August is not the best time to visit Paris. This I know, but with two students in the family, both with summer jobs and vastly differing school start dates, it was the only time for us to make the pilgrimage to Spain. I also find it hard to schlep all the way to Europe and NOT visit France. So a few days in Paris to visit a close friend was a must. It was predictably hot, smelly and chock full o’ tourists. My friend asked what I wanted to do. I have all my favorite haunts, and I try to explore a few new spots each time I visit, but I said I really wanted to swim in public pools. I had read about some Art Deco renovations, and she was game. It was scorching hot, so it also was a really great midday pause between touring and a late afternoon siesta.

Jenny — my American in Paris bff — had researched a few pools and we settled on Piscine Pailleron, in the19th, an arrondissement I didn’t know that well. She chose this pool because it was hosting a public art exhibit called ‘Museum of the Moon’, an installation by Luke Jerram. The sculpture was suspended above the pool and I got to take a few pictures before the guard came to tell me photos were not allowed — NOT to respect bathers’ privacy, but some nonsense about historical buildings. We swam for about half an hour, comically maneuvering amidst the less than orderly crowd. We chuckled, because the French notion of lap swimming is hazardous — something we are both very familiar with. As she said, ‘you have an amalgam of folks of different cultures and varying degrees of body/ space awareness’. Suffice to say that there was not one lap without a collision or perhaps a kid cannon balling on my head; all part of the experience. I also got reprimanded for wearing my teva sandals, which I had brought precisely to use in water situations. I get that they don’t want street shoes in the pool area, but the fact that everyone was barefoot kinda freaked me out. They make you shamble through a couple inches of disinfectant, which seemed ineffective, but hey, I was a visitor to this fabulous city and was so happy to get into water after a 12 hour flight and 17 hour journey. I always try to swim or submerge in water after a long flight with a big time change, so this was a terrific way to start our epic trip.

The way the light sparkled through the windows and swimming under the giant moon sculpture was really magical. The showers were quite feeble and I didn’t want to linger barefoot, but all in all it was a great cooling off and sensory experience. Jam packed on a hot day, I got to people watch preening teens, struggling aged swimmers and local families.

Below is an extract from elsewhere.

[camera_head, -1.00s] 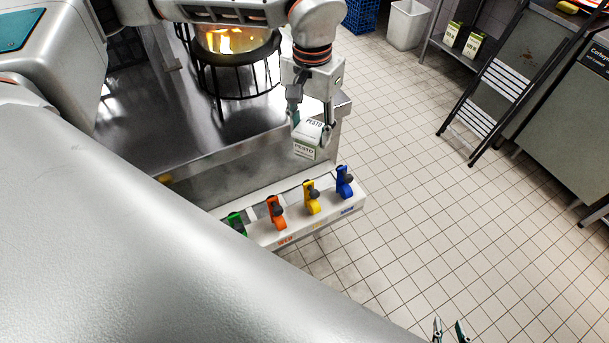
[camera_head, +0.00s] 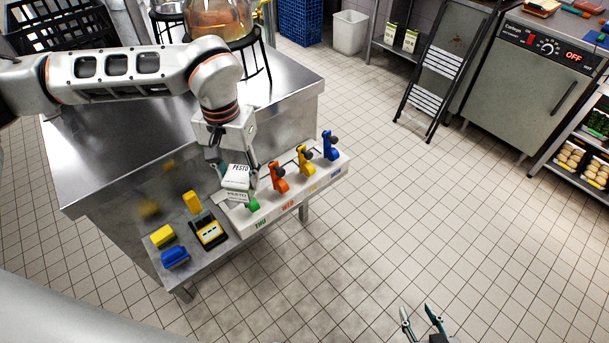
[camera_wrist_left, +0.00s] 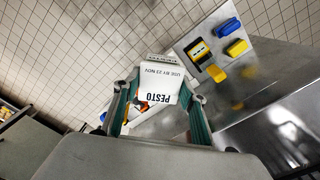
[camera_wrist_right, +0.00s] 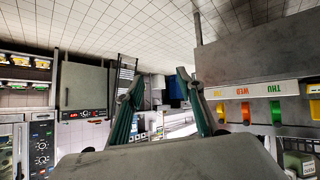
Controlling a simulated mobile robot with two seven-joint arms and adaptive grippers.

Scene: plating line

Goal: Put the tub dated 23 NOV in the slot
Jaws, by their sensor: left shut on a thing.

A few days later — the heat had still not broken — my husband and youngest son had joined me. They were jetlagged, so I proposed another swim to Jenny. This time, early morning, at a different pool nearby. We walked to Piscine Amiraux (Pool of Admirals) early on a sleepy August Sunday morning, the familiar Paris smells filling the air. It was before 8am, so the oppressive heat was still bearable. We assumed we would only encounter diehard swimmers at this hour, but being a public bath, there were many in line who perhaps didn’t have showers at home. Once again, the no shoes policy piqued my subtle yet bothersome fear of foot fungus or worse. This time we got our own little cabinets to change that lined the pool deck in three stories. Visions of Esther Williams or some kind of Indie movie danced in my head. I’m not quite sure why I find this all so enchanting, but once more, the cool water and the light bouncing off the recently renovated roof and ceiling, charmed me in a deep way. Again, the lane etiquette was amusing, and this time a few Anglo-Saxons seemed to share our difficulties. Another diverse neighborhood, I took a moment to watch an adult swim class in a far lane and admired the French commitment to a socialized life. Imperfect perhaps, but the crowd mix was heartening. The instructor, a barrel chested classically French guy, seemed to be using a pole to drag a reluctant student. I marveled and giggled at the very un-American scene. At my local pool, the guard blows the whistle if a kid runs, and the lifeguards take their jobs very seriously. At the first pool there was a huge neon sign that said Poseidon. Curious, I asked the guard– who had chastised me for my tevas and taking pics — wondering if it was some code term for the pool. He explained it was an underwater sensory system that detects if someone sinks to the bottom, a sort of e-lifeguard. I’m not sure that excuses the laissez-faire attitude of pool safety, but it was interesting.

Freshly bathed, my core cooled down and with a spring in my step (there is nothing like a pre-breakfast swim) we headed out for the day. I only had a few days in Paris this time, but had I stayed longer, I would have tried to hit another pool. If you are at all interested in swimming in Paris, I highly recommend it as an antidote for jetlag, a window into Parisian life, a chance to appreciate some pretty cool under-the-radar architecture and public works and a chance to get a little exercise, even though you do walk miles and miles when visiting Paris.